An old investment adage is that moving averages should be plotted half their length behind the current price on a stock chart. A half-span lag means that the look-back period for a moving average would be twice as long as the look-back period for momentum in order for the two to be roughly comparable.
Using twice the absolute momentum look-back period gives us a better equivalent moving average length.

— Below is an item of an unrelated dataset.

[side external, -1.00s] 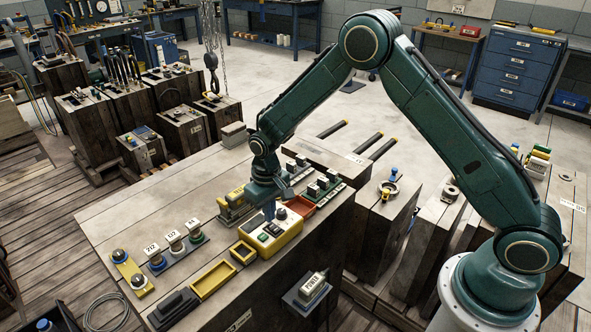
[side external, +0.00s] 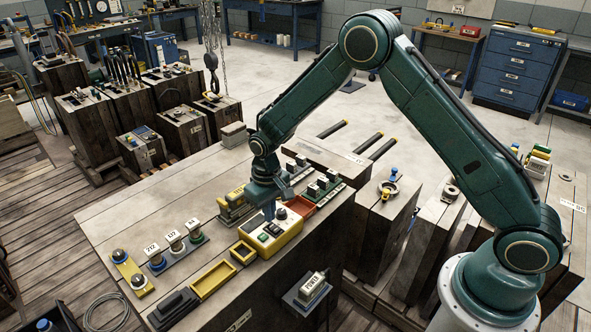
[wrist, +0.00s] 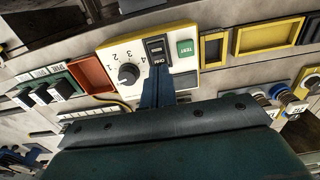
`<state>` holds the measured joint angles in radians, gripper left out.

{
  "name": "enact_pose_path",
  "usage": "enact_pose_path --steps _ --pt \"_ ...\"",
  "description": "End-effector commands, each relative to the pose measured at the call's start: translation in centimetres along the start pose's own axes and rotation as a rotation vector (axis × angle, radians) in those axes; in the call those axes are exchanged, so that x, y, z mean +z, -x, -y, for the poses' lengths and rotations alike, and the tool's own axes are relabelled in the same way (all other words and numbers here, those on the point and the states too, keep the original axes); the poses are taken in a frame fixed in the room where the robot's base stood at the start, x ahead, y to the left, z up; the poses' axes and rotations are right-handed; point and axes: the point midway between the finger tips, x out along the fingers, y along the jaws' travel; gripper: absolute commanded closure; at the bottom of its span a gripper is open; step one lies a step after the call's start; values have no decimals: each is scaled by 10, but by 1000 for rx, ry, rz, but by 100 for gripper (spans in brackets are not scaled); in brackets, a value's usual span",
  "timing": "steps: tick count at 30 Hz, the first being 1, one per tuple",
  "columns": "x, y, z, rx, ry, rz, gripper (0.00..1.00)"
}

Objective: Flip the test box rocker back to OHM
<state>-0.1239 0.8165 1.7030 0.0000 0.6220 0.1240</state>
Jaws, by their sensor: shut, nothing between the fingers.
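The test box (side external: 283,238) is a yellow box with a pale top panel on the wooden block top; it also shows in the wrist view (wrist: 185,67). Its panel carries a black rocker (wrist: 156,49), a round black dial (wrist: 128,74) with numbers and a green TEST button (wrist: 186,48). My gripper (side external: 269,213) points down over the box, its blue fingers together and empty. In the wrist view the fingertips (wrist: 157,78) are at the rocker's near end and hide part of it. I cannot tell whether they touch it or which way it is tipped.
Yellow trays (side external: 213,281) and a row of labelled posts (side external: 174,241) stand left of the box. A red-brown tray (side external: 303,203) and dark green modules (side external: 325,183) sit close behind it. A POWER unit (side external: 311,286) is mounted lower in front.

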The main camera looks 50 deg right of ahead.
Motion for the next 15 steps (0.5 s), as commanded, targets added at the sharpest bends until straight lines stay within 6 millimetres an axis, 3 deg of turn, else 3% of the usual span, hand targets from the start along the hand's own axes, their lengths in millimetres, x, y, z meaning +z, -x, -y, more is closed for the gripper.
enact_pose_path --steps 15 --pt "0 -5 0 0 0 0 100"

We can see that in Panel D from Table 2 of the paper:
Time-Series Momentum and Technical Analysis Performance and Comparison
Q1 (Small) Q2 Q3 Q4 Q5 (Large)
MA TSMOM MA TSMOM MA TSMOM MA TSMOM MA TSMOM
Panel D: Sharpe Ratios
10 0.47 0.38 0.41 0.31 0.42 0.28 0.37 0.25 0.16 0.04
50 0.37 0.26 0.30 0.21 0.28 0.22 0.25 0.19 0.12 0.08
100 0.27 0.19 0.22 0.15 0.21 0.18 0.19 0.16 0.12 0.11
200 0.20 0.13 0.17 0.12 0.17 0.15 0.19 0.14 0.13 0.10
Stocks are in size-based quintiles from Q1 (small) to Q5 (large). Look-back periods from 10 to 200 days are in the first column. Reading across the rows, the Sharpe ratios are for moving average (MA) and absolute momentum (TSMOM) strategies using the same look-back period. We see that, except for Q5 (large), if we shift the MA strategies up one level so that their look-back periods are twice as long (or longer when going from 50 to 10) as the TSMOM look-back periods, we get an almost exact match of the Sharpe ratios. Based on using such shifted look-back periods that make MA and TSMOM strategies roughly equivalent, one can no longer say that portfolio-timing rules based on moving averages clearly outperform their absolute momentum counterparts.